Instructions to follow:
Keep only those lines of the records that include the string "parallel".
## Begin Entries supplied
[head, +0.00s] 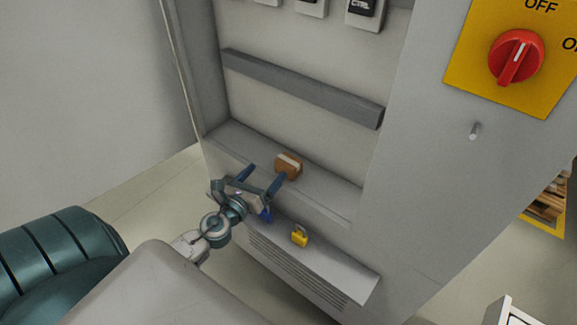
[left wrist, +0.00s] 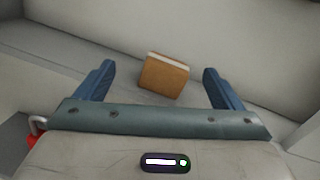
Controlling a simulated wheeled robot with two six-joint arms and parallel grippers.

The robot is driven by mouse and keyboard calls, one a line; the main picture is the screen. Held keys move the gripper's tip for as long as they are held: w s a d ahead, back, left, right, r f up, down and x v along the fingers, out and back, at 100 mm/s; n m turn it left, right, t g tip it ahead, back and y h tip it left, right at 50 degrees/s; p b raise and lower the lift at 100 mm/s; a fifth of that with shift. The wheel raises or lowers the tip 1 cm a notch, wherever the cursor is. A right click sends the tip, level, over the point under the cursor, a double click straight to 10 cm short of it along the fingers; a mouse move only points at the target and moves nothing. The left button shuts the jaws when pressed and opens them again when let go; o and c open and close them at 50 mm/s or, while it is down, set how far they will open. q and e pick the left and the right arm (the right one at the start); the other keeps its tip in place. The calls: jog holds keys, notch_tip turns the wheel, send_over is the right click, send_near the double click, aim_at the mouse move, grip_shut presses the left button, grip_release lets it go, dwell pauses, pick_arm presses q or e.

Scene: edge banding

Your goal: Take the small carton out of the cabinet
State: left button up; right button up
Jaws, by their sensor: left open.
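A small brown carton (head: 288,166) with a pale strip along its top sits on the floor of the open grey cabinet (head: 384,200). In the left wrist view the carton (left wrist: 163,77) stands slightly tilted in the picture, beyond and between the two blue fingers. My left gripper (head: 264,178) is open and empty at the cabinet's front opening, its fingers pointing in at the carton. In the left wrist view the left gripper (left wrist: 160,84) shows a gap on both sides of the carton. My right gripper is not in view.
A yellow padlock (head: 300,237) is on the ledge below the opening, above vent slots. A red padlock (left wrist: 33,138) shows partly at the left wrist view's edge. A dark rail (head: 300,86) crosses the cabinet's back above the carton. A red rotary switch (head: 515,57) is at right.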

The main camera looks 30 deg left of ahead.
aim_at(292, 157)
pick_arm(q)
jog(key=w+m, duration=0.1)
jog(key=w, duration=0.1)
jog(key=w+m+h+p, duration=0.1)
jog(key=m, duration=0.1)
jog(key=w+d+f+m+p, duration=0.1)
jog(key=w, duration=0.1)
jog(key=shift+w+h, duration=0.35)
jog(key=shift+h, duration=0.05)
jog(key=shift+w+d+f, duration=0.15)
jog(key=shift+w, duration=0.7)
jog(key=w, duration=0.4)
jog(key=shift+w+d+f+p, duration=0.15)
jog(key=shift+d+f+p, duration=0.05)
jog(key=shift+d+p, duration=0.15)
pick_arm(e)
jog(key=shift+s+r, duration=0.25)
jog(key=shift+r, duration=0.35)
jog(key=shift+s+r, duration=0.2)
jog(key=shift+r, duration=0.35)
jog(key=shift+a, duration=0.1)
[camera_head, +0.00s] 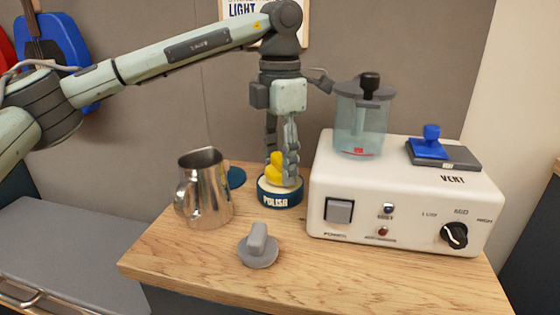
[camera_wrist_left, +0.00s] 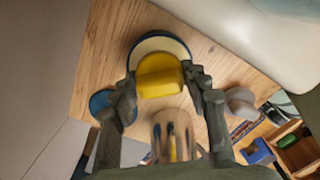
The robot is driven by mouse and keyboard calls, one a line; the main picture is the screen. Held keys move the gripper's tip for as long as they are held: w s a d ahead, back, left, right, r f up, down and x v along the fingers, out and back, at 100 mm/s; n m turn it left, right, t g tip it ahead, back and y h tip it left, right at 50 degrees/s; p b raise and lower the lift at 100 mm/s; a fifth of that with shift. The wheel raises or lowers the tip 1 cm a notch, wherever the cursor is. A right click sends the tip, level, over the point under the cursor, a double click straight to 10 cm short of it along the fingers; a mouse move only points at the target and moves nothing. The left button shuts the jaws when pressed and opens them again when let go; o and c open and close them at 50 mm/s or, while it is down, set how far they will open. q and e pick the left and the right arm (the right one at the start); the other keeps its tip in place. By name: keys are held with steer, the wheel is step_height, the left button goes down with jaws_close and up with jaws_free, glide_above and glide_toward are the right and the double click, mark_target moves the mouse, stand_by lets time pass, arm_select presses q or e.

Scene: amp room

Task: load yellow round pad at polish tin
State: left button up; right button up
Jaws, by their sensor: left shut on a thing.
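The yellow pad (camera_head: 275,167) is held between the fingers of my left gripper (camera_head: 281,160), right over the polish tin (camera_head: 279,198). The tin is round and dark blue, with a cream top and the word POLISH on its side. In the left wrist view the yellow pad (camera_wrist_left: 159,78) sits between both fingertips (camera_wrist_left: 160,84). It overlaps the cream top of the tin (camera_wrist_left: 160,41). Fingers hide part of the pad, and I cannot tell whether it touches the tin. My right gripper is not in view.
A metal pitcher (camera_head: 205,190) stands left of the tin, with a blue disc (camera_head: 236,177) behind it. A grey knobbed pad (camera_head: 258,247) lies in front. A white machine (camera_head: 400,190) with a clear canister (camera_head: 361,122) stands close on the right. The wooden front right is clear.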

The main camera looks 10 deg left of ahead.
## End Entries supplied
## Begin Entries supplied
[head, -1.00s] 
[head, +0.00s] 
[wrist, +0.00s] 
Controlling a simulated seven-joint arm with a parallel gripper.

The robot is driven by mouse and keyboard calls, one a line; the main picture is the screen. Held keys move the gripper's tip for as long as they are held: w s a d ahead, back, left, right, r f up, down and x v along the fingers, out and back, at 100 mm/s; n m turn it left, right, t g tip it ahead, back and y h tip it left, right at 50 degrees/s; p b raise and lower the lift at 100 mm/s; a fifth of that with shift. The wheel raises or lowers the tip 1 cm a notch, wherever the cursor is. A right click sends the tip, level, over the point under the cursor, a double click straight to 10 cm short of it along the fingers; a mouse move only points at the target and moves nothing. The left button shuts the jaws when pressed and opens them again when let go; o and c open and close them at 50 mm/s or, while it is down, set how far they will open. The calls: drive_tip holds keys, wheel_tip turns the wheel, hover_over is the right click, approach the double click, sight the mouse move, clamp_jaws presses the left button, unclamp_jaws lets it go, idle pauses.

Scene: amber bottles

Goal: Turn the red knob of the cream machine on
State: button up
## End Entries supplied
## Begin Entries supplied
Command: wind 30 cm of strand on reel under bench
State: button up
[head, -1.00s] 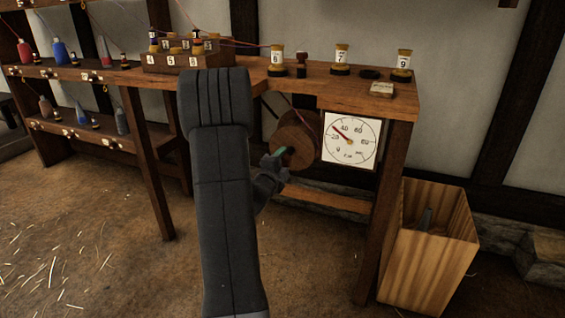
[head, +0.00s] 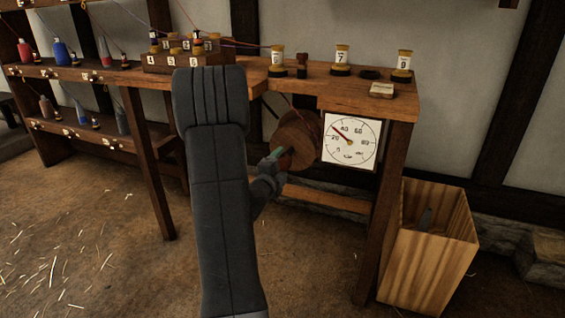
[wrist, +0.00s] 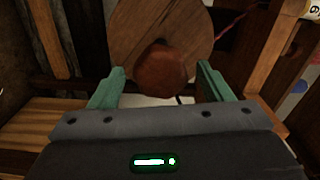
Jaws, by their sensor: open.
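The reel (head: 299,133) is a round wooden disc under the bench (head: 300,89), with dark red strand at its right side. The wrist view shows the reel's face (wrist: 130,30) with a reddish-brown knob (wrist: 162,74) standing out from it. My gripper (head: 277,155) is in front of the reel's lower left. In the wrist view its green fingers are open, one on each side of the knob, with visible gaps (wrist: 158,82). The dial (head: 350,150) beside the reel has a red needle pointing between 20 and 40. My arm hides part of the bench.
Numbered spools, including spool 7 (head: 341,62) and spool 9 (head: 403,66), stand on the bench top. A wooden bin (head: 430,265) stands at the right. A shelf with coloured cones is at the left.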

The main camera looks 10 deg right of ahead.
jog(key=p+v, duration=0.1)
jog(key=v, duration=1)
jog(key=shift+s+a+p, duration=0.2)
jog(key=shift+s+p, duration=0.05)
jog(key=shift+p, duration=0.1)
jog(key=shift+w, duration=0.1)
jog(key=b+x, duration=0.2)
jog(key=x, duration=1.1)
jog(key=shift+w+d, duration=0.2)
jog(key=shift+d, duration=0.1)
## End Entries supplied
Full output:
Controlling a simulated wheeled robot with two six-joint arms and parallel grippers.
Controlling a simulated seven-joint arm with a parallel gripper.

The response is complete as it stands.